With fund flows potentially turning positive and August typically being a net negative supply month, we continue to expect the technical environment to be supportive as the summer closes.

Corporate Market Review

IG corporate bond spreads tightened by 12bps, per Bloomberg data, ending July at 144bps. The Bloomberg U.S. Corporate Investment Grade (IG) Index gained 3.24 percent on a total return basis and delivered an excess return of 1.09 percent compared with duration-matched Treasuries.

The best-performing sectors were railroads, food & beverage, aerospace/defense, restaurants and health insurance. The worst-performing were foreign local government, airlines, supranationals, metals and mining and real estate investment trusts. Lower quality tended to outperform higher quality and longer maturities were favored over shorter maturities.

Index-eligible IG bond issuance in July, per Bloomberg, was $98 billion, $2 billion higher than June’s issuance. Net issuance, after redemptions, was $33 billion. According to Emerging Portfolio Fund Research, IG bond funds reported approximately $2 billion of outflows.

Securitized Market Review

July for mortgage-backed securities was the best month on record in terms of excess returns over duration matched Treasuries, with the Bloomberg MBS Passthroughs Index earning an excess return of 129bps.
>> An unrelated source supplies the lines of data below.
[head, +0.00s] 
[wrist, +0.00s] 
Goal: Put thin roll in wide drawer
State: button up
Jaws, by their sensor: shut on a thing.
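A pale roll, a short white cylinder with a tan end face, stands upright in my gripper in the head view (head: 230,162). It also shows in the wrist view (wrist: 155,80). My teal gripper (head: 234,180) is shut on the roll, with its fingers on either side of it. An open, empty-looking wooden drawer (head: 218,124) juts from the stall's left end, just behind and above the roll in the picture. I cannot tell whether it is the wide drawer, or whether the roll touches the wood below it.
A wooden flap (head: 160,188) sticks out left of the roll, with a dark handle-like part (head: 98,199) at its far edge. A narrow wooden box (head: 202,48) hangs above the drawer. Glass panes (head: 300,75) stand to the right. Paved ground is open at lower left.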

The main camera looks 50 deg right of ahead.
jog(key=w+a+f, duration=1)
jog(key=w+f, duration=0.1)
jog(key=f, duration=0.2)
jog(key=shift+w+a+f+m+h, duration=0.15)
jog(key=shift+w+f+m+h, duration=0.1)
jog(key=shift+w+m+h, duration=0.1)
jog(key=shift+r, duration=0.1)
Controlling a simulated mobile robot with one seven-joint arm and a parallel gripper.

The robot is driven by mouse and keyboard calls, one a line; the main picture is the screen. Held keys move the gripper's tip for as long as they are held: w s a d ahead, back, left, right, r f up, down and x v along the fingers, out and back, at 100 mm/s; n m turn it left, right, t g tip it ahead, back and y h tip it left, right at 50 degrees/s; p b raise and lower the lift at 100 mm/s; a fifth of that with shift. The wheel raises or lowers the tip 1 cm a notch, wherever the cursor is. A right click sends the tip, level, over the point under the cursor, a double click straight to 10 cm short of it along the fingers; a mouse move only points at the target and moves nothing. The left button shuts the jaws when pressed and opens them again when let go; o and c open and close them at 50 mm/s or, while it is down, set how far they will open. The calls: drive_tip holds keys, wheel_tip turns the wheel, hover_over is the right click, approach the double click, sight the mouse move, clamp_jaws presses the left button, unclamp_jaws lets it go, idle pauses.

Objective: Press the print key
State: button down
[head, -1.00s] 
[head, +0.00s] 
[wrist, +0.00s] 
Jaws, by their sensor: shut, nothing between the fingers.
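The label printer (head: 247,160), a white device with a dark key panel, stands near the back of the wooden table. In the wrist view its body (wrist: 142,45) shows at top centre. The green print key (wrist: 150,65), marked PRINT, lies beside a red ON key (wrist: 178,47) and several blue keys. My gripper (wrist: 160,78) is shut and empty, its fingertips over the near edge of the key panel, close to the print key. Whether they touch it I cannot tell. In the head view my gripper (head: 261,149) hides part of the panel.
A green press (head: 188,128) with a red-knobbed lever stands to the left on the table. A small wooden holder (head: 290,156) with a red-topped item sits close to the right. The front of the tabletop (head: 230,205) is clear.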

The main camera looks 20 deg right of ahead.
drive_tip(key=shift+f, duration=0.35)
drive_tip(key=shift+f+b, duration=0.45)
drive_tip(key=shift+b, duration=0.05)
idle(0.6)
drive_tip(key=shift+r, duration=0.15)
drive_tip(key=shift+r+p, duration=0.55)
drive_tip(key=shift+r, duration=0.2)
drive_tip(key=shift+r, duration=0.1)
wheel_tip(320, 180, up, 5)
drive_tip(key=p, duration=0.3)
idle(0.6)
The notable performance helped to recapture a sizable portion of the cumulative year-to-date underperformance, which stood at 0.48 percent by month-end.

Across the sector, bonds with coupons ranging from 2 percent to 3.5 percent delivered excess returns of greater than 100bps.

Within CMBS, agency-CMBS underperformed while non-agency had a strong month producing 20bps of excess returns.

Within the ABS market, securities backed by credit card debt earned a total return of 82bps and a negative excess return of 5bps, while bonds backed by auto loans earned a total return of 30bps and a negative excess return of 12bps.